WHAT YOU ARE ASKED TO DO >>
Give the number of lines that contain the string "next", please, and nothing else.

++++

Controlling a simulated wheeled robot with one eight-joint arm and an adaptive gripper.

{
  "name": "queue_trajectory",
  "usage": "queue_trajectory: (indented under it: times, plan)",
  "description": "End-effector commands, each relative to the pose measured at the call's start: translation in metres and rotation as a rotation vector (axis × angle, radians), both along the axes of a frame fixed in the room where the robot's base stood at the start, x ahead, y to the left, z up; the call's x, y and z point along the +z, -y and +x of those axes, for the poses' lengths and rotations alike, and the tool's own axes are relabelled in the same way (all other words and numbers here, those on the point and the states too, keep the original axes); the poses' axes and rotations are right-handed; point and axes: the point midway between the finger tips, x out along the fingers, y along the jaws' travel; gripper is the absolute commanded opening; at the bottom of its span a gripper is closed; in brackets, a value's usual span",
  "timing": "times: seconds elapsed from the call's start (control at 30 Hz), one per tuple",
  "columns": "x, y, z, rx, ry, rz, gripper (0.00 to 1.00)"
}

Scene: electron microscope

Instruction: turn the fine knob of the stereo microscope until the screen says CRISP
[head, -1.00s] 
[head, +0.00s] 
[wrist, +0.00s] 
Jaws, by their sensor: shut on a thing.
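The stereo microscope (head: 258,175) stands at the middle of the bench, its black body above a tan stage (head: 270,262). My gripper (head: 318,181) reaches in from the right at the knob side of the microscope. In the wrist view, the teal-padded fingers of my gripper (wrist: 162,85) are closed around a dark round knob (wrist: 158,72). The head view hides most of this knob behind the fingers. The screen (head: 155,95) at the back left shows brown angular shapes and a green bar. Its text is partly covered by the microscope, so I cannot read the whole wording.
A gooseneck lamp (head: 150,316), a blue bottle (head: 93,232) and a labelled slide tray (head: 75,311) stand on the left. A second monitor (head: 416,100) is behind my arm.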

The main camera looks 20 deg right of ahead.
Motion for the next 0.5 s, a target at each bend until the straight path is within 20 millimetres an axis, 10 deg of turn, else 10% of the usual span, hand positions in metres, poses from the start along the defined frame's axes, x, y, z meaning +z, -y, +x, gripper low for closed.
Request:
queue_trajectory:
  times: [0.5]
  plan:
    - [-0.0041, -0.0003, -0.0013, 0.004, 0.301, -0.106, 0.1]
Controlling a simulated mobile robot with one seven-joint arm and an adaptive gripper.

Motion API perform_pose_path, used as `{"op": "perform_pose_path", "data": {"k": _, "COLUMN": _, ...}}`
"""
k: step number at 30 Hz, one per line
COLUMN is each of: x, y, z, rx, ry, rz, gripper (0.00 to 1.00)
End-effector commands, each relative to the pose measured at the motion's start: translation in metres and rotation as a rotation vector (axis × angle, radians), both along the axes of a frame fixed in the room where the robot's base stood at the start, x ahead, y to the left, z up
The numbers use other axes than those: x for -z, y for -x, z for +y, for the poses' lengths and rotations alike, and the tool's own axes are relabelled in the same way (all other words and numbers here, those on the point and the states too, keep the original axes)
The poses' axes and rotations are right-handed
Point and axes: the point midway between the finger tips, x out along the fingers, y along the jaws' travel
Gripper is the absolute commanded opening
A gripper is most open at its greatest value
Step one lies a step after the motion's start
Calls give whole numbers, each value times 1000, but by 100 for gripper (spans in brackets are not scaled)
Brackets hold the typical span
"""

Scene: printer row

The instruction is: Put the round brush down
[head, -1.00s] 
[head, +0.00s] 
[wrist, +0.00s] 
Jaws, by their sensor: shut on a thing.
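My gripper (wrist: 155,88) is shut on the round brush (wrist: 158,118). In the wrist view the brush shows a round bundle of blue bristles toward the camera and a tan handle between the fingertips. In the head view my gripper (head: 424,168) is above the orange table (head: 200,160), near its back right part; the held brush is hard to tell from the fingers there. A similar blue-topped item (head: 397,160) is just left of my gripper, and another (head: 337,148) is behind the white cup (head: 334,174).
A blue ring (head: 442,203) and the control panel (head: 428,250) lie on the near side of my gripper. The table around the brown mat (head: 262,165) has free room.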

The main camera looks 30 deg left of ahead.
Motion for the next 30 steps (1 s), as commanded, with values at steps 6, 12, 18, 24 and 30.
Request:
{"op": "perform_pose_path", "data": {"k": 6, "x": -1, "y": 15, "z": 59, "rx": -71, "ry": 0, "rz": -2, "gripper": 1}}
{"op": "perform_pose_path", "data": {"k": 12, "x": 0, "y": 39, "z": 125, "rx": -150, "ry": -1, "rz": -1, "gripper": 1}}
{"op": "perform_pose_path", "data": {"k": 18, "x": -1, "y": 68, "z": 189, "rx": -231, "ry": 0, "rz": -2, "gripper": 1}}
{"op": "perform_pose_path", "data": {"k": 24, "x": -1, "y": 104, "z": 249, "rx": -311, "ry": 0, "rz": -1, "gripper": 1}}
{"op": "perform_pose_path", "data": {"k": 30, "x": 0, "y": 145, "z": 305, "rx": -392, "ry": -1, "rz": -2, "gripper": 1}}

++++

EXPECTED ANSWER >>
2